- [Directions]
State the number of lines in these records holding "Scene". Say nothing more.

- [Supplied material]
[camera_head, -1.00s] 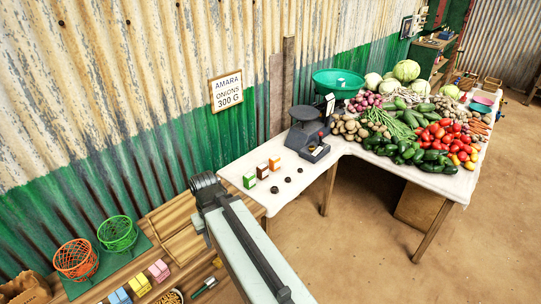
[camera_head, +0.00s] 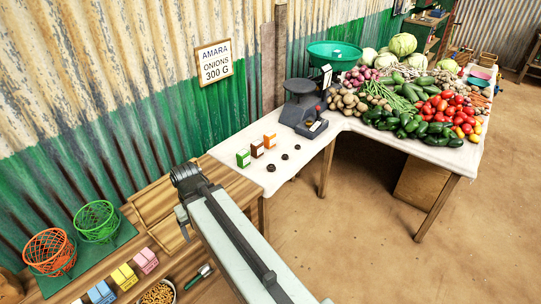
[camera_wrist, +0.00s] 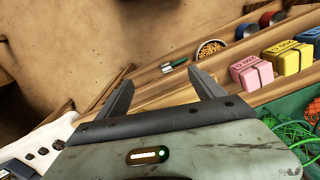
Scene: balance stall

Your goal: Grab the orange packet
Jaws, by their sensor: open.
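The orange packet (camera_head: 270,142) stands upright on the white-covered table, at the right end of a short row with a brown packet (camera_head: 257,149) and a green packet (camera_head: 243,158). My gripper (camera_wrist: 162,80) is open and empty in the wrist view, its two fingers spread over the wooden bench and floor. In the head view my arm reaches up to the left of the packets and apart from them; its fingers are hard to make out there. I cannot make out the orange packet in the wrist view.
Small dark weights (camera_head: 284,157) lie right of the packets. Vegetables fill the table's far part.

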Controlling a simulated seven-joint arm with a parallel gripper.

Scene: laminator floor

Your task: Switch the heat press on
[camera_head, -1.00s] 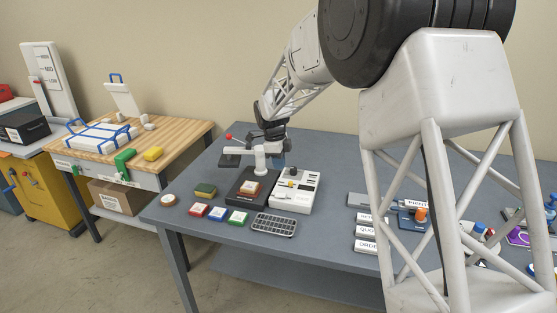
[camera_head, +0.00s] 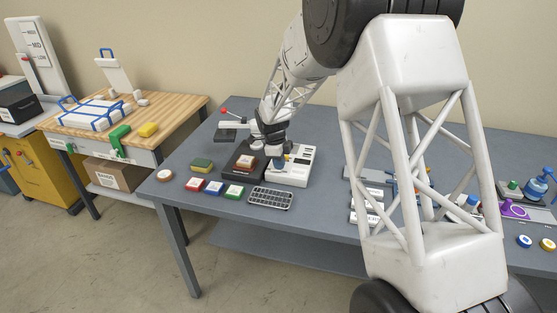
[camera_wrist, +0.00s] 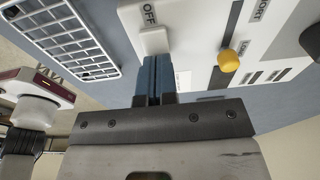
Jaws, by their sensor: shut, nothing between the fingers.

- [Output]
2